Most significantly, ratepayers were accidentally double-charged for the NRM levy in 2017-18 – the $350,000 figure.

However, Mr Comrie said the council had not acted illegally, because it had collected rates in line with the dollar figures in its draft budget.

The problem was that those dollar figures had not lined up with the percentage increases quoted in the same document.

“Simply put, the average increase per ratepayer was higher than calculated,” he said in his report.

“It needs to be stressed ... that ratepayers were not overcharged.

“They were charged consistent with what was proposed in the budget.”

Council will not repay the money, CEO says

Ms Mather – who started as the council’s chief executive officer in January – said it was fair that ratepayers should feel misled.

“Council ... offers its sincerest apologies for any confusion caused by the way the information was presented,” she said.
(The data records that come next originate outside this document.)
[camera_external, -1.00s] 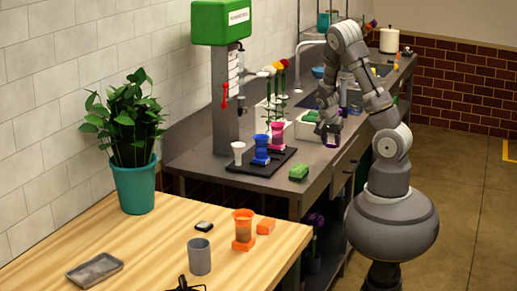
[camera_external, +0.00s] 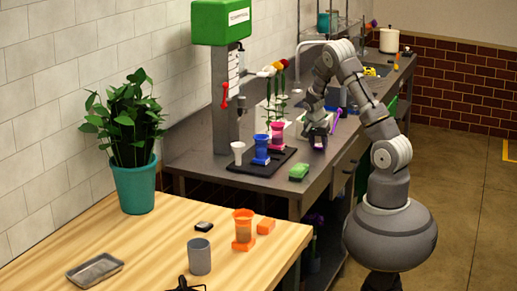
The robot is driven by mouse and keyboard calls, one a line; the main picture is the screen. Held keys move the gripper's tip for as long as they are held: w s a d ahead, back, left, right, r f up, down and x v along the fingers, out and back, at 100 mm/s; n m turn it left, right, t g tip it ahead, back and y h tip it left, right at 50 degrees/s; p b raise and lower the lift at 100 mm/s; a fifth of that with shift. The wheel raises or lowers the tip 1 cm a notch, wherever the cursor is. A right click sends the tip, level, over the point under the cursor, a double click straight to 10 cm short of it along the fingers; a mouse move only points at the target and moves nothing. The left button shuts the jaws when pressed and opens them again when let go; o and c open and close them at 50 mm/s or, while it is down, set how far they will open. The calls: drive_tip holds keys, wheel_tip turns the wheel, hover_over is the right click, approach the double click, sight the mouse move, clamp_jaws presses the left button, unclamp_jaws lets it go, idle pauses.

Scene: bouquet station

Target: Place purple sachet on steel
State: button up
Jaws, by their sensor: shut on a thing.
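My gripper (camera_external: 318,134) is at the front part of the grey steel bench top (camera_external: 261,186), to the right of the black tray. It is shut on the purple sachet (camera_external: 319,142), which shows only as a small patch under and between the fingers. The sachet is low over the bench top; I cannot tell whether it touches the steel.
A black tray (camera_external: 243,170) holds a white cup (camera_external: 238,151), a blue cup (camera_external: 261,150) and a pink cup (camera_external: 277,134). A green sachet (camera_external: 299,172) lies near the bench's front edge. A green-topped dispenser (camera_external: 222,22) stands behind. Flowers (camera_external: 270,68) stand near the wall.

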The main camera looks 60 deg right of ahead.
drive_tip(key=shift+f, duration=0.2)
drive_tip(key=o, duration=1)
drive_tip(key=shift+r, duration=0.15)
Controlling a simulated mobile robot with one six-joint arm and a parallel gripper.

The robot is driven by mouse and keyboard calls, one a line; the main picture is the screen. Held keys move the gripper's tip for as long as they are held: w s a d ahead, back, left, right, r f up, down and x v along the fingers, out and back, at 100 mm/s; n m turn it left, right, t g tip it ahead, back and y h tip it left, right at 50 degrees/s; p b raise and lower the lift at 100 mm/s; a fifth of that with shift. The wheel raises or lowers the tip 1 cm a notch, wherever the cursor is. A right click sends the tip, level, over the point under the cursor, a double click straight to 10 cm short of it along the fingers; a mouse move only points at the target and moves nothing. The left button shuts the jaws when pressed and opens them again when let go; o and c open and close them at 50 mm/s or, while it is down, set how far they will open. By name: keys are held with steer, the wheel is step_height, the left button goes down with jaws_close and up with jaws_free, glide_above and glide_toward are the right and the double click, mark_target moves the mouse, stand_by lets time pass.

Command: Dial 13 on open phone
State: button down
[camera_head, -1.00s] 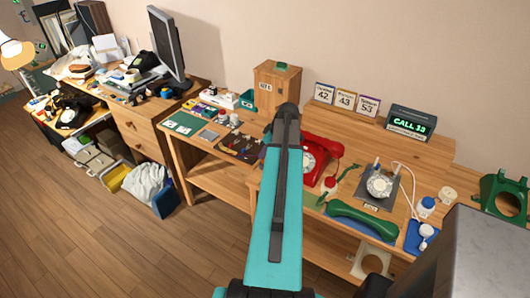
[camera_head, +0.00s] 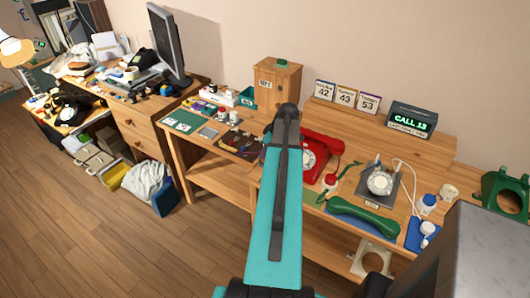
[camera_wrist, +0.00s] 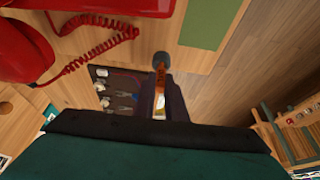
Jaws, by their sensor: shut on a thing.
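The open phone (camera_head: 380,183) has a pale round dial on a grey plate, toward the right of the bench in the head view. A green handset (camera_head: 362,215) lies in front of it. A display (camera_head: 411,123) behind it reads "CALL 13". My gripper (camera_wrist: 160,95) is shut on a slim orange-brown stick (camera_wrist: 160,77) with a dark round tip in the wrist view. The stick is over the bench near the tool mat, apart from the open phone, which is not in the wrist view. In the head view my teal arm hides the gripper and stick.
A red phone (camera_head: 316,152) stands between my arm and the open phone; its coiled cord (camera_wrist: 105,47) shows in the wrist view. A dark tool mat (camera_head: 236,143) lies left of my arm. Calendar cards (camera_head: 345,97) and a wooden cabinet (camera_head: 277,85) stand behind.

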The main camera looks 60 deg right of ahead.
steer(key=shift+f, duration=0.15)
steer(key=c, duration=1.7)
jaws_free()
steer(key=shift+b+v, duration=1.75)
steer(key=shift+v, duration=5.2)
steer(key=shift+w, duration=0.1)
“The recommendations from the (Comrie) report will be implemented in the 2021-22 budget-setting process, thereby preventing this situation from ever occurring again.”

Extra financial information will be provided in future drafts of the council’s annual business plan and budget, and more information about the way rate increases are calculated will be made available to councillors throughout the year.

However, the council’s lawyers had advised that the money did not need to be repaid, Ms Mather said.

“Should the money be repaid, or taken out of a future budget, then it will likely (leave) council operating in a deficit situation that is not financially sustainable,” she said.

“Accordingly ... a reduction in the service range and level provided by council would be required.”

The council’s current financial position was otherwise good, she said.

Ratepayers’ group has been vindicated, spokeswoman says

Coorong Ratepayers Action Group spokeswoman Sandra Douglas said the council’s admission proved ratepayers had been right to criticise the council.

“CRAG knew about this error and questioned the rates increase at our first round of meetings back in 2017,” she said.

“We were totally ignored.”

She alleged that members of the previous council, and its audit committee, had shown “a total lack of diligence”.

The current council had worked extremely hard to sort things out, she said, forming a finance committee and reining in spending.

But she still had “zero confidence” in the councillors who had been elected prior to 2018, she said.